To love God with all of one’s mind is to find our love for God energized as we grow in biblical knowledge, insight and wisdom. Mind types are drawn to activities that increase their theological knowledge and expand their worldview. Their experience and engagement within churches is almost completely tied to the teaching ministries within the church, and they tend to evaluate their own growth through questions like “What have I learned lately? What new insights have I been given? Do I feel my biblical knowledge has deepened?”
Those who fall within this type are more aware than the other types that “Man does not live on bread alone, but on every word that comes from the mouth of God” (Matthew 4:4). It is very hard for Mind types to go more than a day or two without some form of mental stimulation and challenge. This can be a burden to those around them because the expression of such intellectual intensity can be experienced as unrelenting and exhausting.
Perhaps the most common stereotype for Mind types is that they are too conceptual and impractical—“too heavenly minded to be any earthly good” as the saying goes. While this criticism may be overstated, Mind types do validate this statement more than the other types. It is easy for Mind types to become absorbed with theological and philosophical issues while inadvertently ignoring the practical demands of their daily responsibilities.
Mind types face a challenging discipleship journey (I know because I’m a Mind type). If they simply stay in their root type and ignore the call to learn to love God with their heart, soul and strength, it can become all too easy for them to spend their lives thinking about God without living for and with God. They are at more risk than the other types to stay trapped in their head. They can become obsessed with ideas and orthodoxies (i.e., right teaching), but never move into the orthopraxis (i.e., right living) that they need for transformation.
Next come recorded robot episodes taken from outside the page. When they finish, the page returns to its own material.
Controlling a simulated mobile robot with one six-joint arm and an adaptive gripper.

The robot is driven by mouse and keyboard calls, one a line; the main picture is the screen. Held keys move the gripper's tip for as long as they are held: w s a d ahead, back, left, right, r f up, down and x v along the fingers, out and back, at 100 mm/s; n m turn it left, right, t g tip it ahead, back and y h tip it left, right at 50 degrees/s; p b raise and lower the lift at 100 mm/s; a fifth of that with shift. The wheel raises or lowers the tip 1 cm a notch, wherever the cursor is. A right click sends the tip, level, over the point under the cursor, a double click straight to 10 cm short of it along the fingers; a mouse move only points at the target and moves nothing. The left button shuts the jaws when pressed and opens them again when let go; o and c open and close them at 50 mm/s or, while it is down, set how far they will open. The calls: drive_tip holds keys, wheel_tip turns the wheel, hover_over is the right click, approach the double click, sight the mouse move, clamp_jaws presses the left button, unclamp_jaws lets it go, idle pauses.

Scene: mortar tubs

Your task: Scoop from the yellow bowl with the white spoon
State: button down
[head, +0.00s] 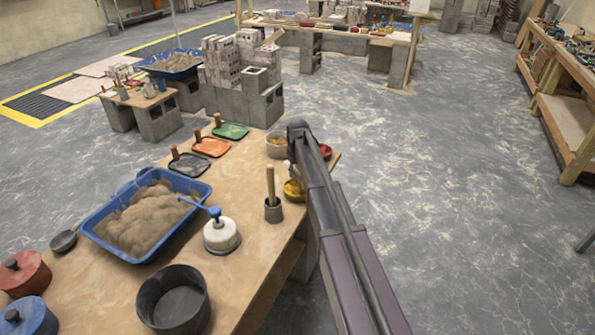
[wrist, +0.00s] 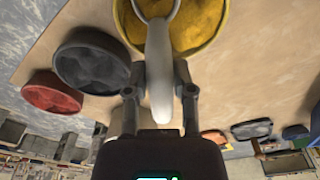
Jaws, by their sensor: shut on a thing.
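The yellow bowl (wrist: 207,47) is at the top of the wrist view, holding yellow, uneven contents and cut off by the frame edge. In the head view my arm partly covers the yellow bowl (head: 291,194). My gripper (wrist: 160,72) is shut on the handle of the white spoon (wrist: 159,85). The spoon's head, at the top edge of the wrist view, overlaps the yellow bowl. Whether it touches the contents cannot be told. My gripper and the spoon are hidden behind my arm in the head view.
A dark bowl (wrist: 88,83) and a red bowl (wrist: 48,104) stand beside the yellow bowl. A grey cup with a wooden stick (head: 273,212), a white pot with a blue ladle (head: 221,238), a blue tub of sand (head: 160,248) and a black pot (head: 150,312) crowd the table.

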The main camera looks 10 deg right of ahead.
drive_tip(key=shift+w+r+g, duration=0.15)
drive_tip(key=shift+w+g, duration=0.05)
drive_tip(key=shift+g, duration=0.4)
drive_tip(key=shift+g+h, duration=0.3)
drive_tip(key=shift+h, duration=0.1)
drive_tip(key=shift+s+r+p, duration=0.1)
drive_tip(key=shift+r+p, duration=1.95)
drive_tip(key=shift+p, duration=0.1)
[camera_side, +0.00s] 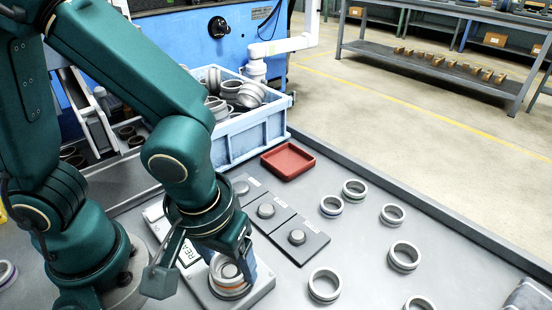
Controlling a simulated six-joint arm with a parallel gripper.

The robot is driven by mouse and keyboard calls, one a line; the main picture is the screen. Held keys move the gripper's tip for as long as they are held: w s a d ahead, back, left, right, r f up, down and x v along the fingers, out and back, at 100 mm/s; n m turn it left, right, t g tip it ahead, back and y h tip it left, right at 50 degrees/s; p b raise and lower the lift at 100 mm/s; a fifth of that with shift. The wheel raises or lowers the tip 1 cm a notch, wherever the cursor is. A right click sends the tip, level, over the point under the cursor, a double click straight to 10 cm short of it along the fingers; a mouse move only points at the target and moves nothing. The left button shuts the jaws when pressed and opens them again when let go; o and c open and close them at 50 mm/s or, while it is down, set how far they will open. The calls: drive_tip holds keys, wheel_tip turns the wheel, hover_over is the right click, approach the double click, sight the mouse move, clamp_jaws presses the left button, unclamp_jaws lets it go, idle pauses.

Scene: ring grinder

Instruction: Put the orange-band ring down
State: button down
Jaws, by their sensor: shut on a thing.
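The orange-band ring (231,289) is a metal ring with a thin orange stripe around its side. It is low in the picture, at or just above a light grey plate (262,289) that carries a partly covered label starting "REA". My gripper (230,272) points down over the ring and is shut on it. The jaws and wrist hide part of the ring. I cannot tell whether its underside touches the plate.
Several plain rings (325,285) lie on the grey table to the right. A red tray (288,161) and a blue crate of rings (270,128) stand behind. Another ring (5,273) shows at the left edge.

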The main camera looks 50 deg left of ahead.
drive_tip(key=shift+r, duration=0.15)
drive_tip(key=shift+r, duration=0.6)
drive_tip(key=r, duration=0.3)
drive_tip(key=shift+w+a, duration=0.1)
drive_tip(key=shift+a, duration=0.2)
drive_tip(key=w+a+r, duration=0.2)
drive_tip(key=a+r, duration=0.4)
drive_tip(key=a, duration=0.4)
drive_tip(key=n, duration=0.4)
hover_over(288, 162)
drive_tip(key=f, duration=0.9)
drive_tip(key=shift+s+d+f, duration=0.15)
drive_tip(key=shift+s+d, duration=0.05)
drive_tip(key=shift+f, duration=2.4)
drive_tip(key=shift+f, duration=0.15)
Immature Mind types are argumentative and critical, and often see themselves as spiritually superior to others due to having “correct” theology. This can be especially true in evangelical churches, because these communities often hold up Mind types as the role models for what discipleship should look like. Those who know the Bible, know their theology and are skilled in articulating it are celebrated and revered. Because of this, it’s a difficult and ego-bruising journey for the Mind type to learn that their type is simply one of the types, and not number one of the types.